There is an increasing sense that the frustration with the scale of the homelessness crisis is leading to a concentration at policy level that is concerned only with numbers. We consider the total number of children and families who are homeless and the Minister and the Department repeatedly tell us the number of families who have moved out of homelessness. We do not doubt that the total numbers are extremely important, but a concentration only on numbers overlooks the reality of life as experienced by families and children who are homeless. If we have measures of success regarding family homelessness that just count the number of families who move out of homelessness, the inevitable long-term consequences will be that the families who have the greatest vulnerabilities and who are suffering the most in homelessness will be the ones who are left behind. They will be unable to access private rented accommodation and will find themselves at the end of queue, even for social housing. We will come to the end of this homelessness crisis, and we must come to the end of it sometime no matter how many years it takes, with a residue of a large number of families who have been homeless for a very long period and a large number of families whose future lives will be destroyed because of their long period of homelessness. How we handle this issue is extremely important.
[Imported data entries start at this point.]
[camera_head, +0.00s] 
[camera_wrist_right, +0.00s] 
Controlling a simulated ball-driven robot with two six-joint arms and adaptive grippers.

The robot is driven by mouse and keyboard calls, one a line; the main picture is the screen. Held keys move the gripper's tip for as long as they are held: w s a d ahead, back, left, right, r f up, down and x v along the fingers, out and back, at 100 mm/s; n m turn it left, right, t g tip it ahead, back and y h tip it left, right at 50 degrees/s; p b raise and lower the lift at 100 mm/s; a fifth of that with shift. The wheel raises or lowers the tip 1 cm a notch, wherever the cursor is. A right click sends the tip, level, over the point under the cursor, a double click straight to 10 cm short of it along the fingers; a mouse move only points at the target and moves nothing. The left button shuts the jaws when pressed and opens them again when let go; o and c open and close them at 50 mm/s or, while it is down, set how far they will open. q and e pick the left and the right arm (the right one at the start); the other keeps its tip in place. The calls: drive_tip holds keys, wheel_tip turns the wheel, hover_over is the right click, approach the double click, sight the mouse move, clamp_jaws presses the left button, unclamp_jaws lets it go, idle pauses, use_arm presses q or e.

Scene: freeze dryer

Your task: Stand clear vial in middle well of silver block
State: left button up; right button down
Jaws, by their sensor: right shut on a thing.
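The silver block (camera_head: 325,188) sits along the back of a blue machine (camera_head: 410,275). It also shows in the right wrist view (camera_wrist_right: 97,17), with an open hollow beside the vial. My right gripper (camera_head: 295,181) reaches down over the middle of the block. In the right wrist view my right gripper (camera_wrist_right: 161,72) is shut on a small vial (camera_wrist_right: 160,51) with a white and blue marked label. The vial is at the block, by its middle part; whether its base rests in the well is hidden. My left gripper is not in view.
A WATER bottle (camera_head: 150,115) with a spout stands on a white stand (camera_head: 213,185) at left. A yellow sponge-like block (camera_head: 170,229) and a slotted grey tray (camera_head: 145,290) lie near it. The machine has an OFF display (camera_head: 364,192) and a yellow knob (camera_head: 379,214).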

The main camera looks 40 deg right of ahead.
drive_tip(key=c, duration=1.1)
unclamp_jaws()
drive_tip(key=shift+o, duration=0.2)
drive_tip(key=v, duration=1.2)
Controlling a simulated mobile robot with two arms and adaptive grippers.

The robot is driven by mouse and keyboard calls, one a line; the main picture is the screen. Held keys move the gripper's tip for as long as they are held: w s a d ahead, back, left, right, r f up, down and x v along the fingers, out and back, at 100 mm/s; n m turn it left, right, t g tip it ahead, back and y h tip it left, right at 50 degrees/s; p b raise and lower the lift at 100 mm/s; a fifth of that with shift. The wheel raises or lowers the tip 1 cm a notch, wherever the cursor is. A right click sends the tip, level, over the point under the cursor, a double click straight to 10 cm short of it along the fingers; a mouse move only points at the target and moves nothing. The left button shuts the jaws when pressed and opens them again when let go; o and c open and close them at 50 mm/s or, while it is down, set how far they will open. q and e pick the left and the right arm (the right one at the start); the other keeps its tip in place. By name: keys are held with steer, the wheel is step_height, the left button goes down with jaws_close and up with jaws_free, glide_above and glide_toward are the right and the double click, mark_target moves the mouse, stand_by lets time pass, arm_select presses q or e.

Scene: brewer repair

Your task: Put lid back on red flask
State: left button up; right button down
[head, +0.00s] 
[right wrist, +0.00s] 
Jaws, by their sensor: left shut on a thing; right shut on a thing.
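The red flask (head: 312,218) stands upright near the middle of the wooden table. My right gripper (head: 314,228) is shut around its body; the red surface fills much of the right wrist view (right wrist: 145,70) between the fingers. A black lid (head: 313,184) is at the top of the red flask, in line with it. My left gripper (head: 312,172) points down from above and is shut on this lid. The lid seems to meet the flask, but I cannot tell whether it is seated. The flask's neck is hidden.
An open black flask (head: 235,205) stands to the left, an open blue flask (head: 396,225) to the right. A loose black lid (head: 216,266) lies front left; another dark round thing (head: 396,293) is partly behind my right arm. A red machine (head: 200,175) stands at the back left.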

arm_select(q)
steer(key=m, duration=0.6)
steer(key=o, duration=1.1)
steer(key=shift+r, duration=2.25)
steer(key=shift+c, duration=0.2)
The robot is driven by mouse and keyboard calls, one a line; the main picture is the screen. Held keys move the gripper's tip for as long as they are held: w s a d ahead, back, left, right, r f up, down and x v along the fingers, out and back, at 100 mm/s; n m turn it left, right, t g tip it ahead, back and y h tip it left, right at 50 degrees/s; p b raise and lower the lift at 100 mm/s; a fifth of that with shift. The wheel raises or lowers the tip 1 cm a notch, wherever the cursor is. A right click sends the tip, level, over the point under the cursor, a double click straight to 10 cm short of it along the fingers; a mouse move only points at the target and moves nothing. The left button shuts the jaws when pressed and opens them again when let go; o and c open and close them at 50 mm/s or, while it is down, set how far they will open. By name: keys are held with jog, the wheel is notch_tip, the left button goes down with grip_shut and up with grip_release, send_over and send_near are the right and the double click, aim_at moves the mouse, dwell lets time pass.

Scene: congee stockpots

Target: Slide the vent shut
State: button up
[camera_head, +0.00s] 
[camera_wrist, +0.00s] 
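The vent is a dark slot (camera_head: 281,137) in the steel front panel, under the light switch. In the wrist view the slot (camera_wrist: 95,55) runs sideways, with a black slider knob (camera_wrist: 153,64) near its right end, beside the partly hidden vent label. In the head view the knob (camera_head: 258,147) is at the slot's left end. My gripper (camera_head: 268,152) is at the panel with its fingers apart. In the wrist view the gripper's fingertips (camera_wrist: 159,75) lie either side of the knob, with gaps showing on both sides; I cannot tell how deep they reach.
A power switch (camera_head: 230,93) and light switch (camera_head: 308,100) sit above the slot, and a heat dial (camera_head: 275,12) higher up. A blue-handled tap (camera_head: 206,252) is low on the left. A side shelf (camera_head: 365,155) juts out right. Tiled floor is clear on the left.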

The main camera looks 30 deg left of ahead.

I believe the committee's invitation issued to us as a result of the excellent report from the Ombudsman for Children, No Place Like Home. Focus Ireland has welcomed the report. It is a very wise balance between listening to the voices of the children concerned and examining in forensic depth the policies, or absence of policies, in respect of family homelessness. We particularly welcome the recommendation in the report that the Houses of the Oireachtas support the Private Members' legislation from the Labour Party to amend the housing legislation to include the rights of the child. It has been supported by all parties in the House but has not been passed into law. We support that legislation. We also support the recommendation of the Oireachtas committee on the right to housing. However, the rights of children that we put in our Constitution recently do not appear to have influenced the way children are treated in the homelessness system. We must not only change our Constitution but also put into effect the changes we have already made in it.
We also support something that is at the heart of what the Ombudsman for Children's report is saying. The only part of policy in respect of families who are homeless in which the Government is proactively engaged is the introduction of family hubs.
Nobody is defending putting children into hotels and nobody is defending putting children and families into bed and breakfast accommodation. It is important to note that the Ombudsman's report looks only at hubs. The majority of children and their families are not in hubs; they are in far worse accommodation than is provided by the hubs. It is legitimate to look at the hubs, however, because the Government is standing over that, saying it is a positive intervention and that this is what the Government wants to do. The Government is putting the provision of hubs forward as good practice, and therefore it is appropriate to look at that in detail. When one looks at what is happening in the hubs - and the Ombudsman's report is excellent on this - one finds that there is no policy and it is not clear what analysis of the homelessness problem is being put forward, to which the hubs are meant to be a solution, other than that the hubs are better than hotels. We need to move away from an approach to homelessness in general which says that one type of intervention is better than people being on the street or better than being in emergency accommodation. We need to have a much more ambitious and deeper understanding of homelessness. If that statement is true of all homelessness, and the 10,000 men, women and children who are homeless in the State, it is ten times more true when we talk about children and the extent to which we as a nation are failing our children after so many generations of doing that before and thinking we have learned the lessons. We have almost 4,000 children currently in homeless accommodation, and the consequences of that experience on their lives will be devastating. It is extremely welcome that this committee is looking at that issue.
With the practice that Ms Lambe can bring and the policy and research that I can bring to the advocacy team, I hope we can help the committee to look at a way forward and find ways of addressing this problem more effectively.